Artesian Blog

Posted on May 13th 2015   |   by

How I was sold to by a social seller

How I was  sold to by a social seller

Sending emails, InMails and direct messages is an integral part of every seller’s day. As a business consultant and therefore a potential buyer, I receive hundreds of just such prospecting communications, and in truth most of them end up in my trash folder. So when my inbox was stuffed with offers, why did I choose to read the email from a seller at Artesian?

The answer is simple:
• It was timely
• It was relevant
• It was insightful
• It made me think
• It offered a solution to a problem I needed to fix
• It made me feel like I was buying, rather than being sold to

My story

At the time Artesian approached me I was a retained consultant with a large technology company. My objective was to raise sales productivity through improved lead generation, and I had several challenges. The business was stuck in a rut, doing things the way they had always done them, and the desired results and metrics were not being achieved. The overriding sentiment within the senior management team was one of frustration, so investment was drying up and staff were feeling under ever increasing pressure to turn performance around.

Overcoming these significant obstacles and delivering a transformational solution was going to be no mean feat. So when Artesian came along with an email that got right to the heart of the issues at the top of my agenda, I had to open it.

Firstly, I was intrigued – how had they found me, how did they know what challenges I was facing and how did they know I was in the market for a new lead generation solution? When I read on, I quickly realised the answer was that they had done their homework – these guys were social sellers!

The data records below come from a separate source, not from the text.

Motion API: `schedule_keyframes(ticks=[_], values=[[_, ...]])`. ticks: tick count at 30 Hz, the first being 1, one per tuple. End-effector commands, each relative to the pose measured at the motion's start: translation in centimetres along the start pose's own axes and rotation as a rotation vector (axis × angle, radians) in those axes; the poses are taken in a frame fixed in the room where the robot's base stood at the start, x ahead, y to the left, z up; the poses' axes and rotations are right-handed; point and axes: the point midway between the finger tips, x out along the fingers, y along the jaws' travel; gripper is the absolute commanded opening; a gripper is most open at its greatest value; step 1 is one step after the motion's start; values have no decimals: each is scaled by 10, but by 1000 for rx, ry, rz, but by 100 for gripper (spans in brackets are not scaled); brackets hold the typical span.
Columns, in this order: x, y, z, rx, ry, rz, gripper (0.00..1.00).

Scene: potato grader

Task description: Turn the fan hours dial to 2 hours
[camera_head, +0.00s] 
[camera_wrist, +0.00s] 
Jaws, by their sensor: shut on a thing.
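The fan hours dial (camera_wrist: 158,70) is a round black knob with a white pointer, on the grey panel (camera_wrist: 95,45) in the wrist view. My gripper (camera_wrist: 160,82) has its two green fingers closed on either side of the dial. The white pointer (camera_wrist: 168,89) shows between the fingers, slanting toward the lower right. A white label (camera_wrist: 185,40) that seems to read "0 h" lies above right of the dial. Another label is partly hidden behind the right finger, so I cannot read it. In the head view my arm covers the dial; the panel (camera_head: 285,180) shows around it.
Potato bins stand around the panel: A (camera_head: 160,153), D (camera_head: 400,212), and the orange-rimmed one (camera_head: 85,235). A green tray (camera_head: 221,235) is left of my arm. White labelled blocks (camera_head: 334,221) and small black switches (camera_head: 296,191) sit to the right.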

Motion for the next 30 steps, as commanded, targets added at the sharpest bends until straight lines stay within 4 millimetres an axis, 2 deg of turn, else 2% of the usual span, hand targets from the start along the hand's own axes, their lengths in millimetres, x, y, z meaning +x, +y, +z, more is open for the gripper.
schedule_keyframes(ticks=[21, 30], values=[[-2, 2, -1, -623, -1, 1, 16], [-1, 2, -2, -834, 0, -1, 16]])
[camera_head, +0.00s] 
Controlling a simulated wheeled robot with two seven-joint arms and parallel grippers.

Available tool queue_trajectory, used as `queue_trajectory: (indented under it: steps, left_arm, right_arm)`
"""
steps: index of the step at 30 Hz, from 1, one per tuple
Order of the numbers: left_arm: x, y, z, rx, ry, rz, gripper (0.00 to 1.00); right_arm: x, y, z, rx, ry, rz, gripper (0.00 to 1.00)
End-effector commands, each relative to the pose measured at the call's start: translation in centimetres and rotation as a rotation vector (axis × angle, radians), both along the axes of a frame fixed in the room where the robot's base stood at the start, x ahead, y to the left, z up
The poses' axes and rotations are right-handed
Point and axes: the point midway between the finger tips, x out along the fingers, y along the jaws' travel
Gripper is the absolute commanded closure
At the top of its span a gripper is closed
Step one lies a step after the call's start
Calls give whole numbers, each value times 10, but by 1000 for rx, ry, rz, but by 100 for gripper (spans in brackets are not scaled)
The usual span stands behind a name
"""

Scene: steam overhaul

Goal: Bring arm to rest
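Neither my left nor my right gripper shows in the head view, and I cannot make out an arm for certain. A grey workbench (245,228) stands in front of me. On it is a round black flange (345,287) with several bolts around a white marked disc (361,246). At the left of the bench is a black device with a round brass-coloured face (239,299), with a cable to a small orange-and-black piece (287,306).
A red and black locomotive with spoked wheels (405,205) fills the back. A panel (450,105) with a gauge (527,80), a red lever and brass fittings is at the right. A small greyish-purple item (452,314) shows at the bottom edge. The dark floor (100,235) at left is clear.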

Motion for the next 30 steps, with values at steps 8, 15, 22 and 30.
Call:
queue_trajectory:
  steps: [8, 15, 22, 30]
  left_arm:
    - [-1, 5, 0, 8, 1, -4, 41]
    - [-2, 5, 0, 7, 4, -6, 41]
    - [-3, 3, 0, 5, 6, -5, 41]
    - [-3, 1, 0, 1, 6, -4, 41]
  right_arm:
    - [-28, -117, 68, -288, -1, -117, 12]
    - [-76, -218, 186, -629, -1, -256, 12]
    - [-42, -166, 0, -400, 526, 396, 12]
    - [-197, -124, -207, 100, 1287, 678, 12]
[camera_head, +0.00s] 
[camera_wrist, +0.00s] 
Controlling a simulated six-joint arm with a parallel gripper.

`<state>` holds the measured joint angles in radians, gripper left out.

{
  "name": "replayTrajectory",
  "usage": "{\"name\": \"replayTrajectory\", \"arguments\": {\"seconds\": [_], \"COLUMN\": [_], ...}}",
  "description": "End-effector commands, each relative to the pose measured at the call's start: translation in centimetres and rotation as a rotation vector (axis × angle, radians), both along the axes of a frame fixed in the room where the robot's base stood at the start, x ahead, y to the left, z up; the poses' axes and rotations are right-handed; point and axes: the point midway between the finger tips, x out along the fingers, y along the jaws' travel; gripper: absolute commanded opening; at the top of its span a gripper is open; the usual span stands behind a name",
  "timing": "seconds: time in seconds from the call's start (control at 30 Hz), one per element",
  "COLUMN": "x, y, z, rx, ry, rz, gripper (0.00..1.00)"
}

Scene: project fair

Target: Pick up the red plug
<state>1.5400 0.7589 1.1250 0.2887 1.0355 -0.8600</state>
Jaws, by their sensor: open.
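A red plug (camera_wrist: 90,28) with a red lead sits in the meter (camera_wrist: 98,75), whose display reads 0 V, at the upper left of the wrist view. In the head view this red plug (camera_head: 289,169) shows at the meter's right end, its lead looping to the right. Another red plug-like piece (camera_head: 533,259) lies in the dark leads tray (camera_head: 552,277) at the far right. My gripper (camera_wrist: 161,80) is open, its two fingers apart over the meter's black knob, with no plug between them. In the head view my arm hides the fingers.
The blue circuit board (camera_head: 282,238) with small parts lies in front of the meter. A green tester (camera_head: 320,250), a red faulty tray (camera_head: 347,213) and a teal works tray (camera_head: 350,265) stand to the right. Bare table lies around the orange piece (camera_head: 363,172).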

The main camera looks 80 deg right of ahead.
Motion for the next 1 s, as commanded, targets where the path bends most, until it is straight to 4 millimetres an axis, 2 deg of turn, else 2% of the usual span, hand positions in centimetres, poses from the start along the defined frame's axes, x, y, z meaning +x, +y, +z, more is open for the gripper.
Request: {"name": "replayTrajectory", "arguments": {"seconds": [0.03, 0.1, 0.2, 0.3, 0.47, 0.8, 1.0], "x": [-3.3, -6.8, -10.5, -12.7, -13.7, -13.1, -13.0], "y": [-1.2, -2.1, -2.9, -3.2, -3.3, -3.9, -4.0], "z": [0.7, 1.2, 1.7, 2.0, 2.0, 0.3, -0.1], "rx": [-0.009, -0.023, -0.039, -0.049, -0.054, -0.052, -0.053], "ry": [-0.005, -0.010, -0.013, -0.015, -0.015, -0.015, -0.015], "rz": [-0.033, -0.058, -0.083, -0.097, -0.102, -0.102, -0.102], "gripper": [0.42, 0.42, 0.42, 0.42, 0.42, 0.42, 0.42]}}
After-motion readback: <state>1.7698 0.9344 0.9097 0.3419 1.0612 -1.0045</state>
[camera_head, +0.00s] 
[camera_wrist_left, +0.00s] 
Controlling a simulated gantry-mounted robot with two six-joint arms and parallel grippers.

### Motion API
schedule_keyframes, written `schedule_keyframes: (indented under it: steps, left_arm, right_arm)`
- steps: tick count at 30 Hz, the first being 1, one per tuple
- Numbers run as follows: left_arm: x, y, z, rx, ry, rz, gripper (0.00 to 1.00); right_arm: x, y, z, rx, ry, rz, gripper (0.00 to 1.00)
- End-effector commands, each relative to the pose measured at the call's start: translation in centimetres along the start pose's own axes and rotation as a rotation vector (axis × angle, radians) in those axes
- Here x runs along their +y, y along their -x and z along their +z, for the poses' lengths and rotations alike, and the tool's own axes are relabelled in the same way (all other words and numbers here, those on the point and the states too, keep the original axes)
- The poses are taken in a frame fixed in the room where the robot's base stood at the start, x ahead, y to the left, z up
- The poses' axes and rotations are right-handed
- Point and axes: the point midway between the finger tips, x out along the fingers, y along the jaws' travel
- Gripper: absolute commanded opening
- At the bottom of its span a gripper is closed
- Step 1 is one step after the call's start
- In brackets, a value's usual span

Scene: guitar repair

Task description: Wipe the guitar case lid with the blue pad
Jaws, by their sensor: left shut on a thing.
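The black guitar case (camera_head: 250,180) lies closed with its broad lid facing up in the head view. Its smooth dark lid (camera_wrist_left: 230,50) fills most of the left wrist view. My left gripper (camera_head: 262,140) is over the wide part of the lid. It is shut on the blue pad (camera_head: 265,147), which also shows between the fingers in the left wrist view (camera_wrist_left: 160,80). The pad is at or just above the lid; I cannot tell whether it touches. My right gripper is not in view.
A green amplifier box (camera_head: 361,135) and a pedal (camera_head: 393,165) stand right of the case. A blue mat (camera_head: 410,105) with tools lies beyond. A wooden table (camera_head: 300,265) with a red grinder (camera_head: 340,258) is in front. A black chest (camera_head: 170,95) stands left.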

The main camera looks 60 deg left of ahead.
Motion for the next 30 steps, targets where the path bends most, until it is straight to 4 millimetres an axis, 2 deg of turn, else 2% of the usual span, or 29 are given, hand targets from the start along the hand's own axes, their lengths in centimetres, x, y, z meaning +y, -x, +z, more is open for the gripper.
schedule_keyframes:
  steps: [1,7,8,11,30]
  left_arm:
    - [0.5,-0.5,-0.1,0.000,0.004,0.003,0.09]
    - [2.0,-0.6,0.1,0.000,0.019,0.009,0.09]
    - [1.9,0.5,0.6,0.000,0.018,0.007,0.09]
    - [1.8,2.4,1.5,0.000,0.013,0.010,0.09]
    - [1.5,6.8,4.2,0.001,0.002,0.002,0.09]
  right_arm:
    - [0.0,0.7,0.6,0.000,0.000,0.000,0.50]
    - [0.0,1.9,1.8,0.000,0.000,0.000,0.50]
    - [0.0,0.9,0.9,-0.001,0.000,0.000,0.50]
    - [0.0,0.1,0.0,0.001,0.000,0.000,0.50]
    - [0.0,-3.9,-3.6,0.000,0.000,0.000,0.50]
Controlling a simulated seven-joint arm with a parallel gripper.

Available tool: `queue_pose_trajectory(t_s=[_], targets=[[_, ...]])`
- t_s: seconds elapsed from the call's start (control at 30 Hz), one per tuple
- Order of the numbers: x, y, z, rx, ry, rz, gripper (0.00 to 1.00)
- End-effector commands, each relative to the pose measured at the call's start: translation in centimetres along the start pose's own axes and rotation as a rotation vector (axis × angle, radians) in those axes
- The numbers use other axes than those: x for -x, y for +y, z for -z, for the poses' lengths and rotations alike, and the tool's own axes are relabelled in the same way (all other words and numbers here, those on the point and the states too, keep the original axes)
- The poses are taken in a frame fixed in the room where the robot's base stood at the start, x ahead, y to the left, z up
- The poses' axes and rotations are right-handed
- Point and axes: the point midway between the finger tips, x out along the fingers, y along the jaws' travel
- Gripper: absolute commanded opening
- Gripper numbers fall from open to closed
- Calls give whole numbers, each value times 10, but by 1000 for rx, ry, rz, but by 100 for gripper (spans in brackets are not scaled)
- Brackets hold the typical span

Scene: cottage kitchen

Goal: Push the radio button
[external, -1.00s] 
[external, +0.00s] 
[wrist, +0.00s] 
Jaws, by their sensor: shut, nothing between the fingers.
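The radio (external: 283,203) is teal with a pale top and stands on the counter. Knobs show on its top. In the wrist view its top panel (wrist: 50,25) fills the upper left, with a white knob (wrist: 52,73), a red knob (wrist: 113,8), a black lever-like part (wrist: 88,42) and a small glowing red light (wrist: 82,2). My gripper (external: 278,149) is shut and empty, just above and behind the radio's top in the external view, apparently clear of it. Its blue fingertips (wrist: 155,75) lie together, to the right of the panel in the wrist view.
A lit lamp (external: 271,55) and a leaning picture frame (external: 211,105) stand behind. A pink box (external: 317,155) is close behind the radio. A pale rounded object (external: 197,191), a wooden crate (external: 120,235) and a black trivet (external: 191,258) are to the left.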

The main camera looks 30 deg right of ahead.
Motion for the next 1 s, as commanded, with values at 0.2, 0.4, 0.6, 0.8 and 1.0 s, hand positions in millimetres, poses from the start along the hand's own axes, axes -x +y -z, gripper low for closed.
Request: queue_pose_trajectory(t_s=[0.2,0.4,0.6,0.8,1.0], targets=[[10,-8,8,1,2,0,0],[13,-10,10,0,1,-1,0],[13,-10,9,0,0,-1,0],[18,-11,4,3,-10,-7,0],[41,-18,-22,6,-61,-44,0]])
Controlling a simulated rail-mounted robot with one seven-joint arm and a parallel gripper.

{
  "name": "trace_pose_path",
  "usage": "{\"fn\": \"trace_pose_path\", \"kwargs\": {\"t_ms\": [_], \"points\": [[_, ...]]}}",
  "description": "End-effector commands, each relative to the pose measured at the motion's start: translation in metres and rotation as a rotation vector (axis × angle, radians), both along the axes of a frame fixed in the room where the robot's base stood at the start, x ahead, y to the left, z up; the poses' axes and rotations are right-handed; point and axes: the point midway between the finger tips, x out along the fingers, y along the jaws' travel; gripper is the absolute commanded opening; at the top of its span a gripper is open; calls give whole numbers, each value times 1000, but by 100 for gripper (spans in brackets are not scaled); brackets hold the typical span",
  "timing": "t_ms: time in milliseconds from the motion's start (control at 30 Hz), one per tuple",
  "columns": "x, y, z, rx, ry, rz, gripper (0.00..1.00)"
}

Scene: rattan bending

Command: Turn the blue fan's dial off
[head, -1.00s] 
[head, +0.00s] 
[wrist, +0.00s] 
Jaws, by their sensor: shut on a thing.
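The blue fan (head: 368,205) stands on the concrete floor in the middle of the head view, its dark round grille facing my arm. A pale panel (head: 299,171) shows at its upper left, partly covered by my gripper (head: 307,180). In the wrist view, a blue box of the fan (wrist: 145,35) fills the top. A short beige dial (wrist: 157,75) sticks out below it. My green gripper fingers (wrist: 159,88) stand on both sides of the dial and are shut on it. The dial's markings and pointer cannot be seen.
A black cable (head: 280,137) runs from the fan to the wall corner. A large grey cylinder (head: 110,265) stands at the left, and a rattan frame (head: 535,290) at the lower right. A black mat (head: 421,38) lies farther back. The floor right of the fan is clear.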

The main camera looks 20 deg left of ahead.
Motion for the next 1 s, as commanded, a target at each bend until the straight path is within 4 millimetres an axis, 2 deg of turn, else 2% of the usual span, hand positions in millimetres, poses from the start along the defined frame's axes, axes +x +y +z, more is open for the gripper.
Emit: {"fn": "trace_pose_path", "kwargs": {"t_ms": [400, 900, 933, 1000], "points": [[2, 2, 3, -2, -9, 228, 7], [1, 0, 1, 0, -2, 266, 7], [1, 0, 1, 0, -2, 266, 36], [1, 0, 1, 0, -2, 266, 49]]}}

Artesian hadn’t just hit me with a generic sales pitch. They had tracked the conversations I was having in the market, which helped them identify my pain points. They had researched the wider corporate challenges my business was facing, heard what our customers were saying, and seen what our competitors were doing. They had pieced together the puzzle and come up with a solution.

Not only did their email hit me at exactly the moment I needed it, but it made me think. It immediately addressed issues I was facing, it was driven by my agenda, and presented a solution I had not considered before. But it wasn’t a one-time offer, or a “click here to sign up”. It was an introduction into a wider conversation and a chance to explore what we could achieve if we worked together. It was the start of a buyer-seller relationship.

I was sold!

A buyer’s advice to sellers

Take a leaf out of Artesian’s book.

• Don’t send a customer an email just because it fits your agenda – it will be deleted. Send an email because it fits theirs

• Don’t send an email because it is the end of the month and you have a quota to fill. Send an email that is timely for the customer. Look for the trigger events within their business and the buying signals they are sending out. Send an email at the point in time that will be of most impact

• Don’t send a generic sales pitch or blanket offer. Do your homework! Use the tools available to you (social networks, websites, blogs, news sources, corporate and financial data etc.) to find out what is important to each individual customer, what challenges they face, their goals, and what can be learned from their past successes and failures. Use this insight to tailor your approach, so that above all else it is relevant

• Don’t be frightened to challenge! Buyers place the highest value on sales people that make them think in innovative new ways. Think about why your solution could have an impact, and what can you do to make them rethink their status quo

• Don’t hard sell. Influence! A buyer might well be in the market for what you are selling, but this does not mean they are ready to relinquish control. Your job is to influence their buying decisions, not hijack them. Pitch the tone of your email to make them think that they are buying on their terms, not being sold to – that there is a genuine conversation to be had

And my final piece of advice…

Don’t make yourself easy to delete. You need to earn the right for a customer to open your email!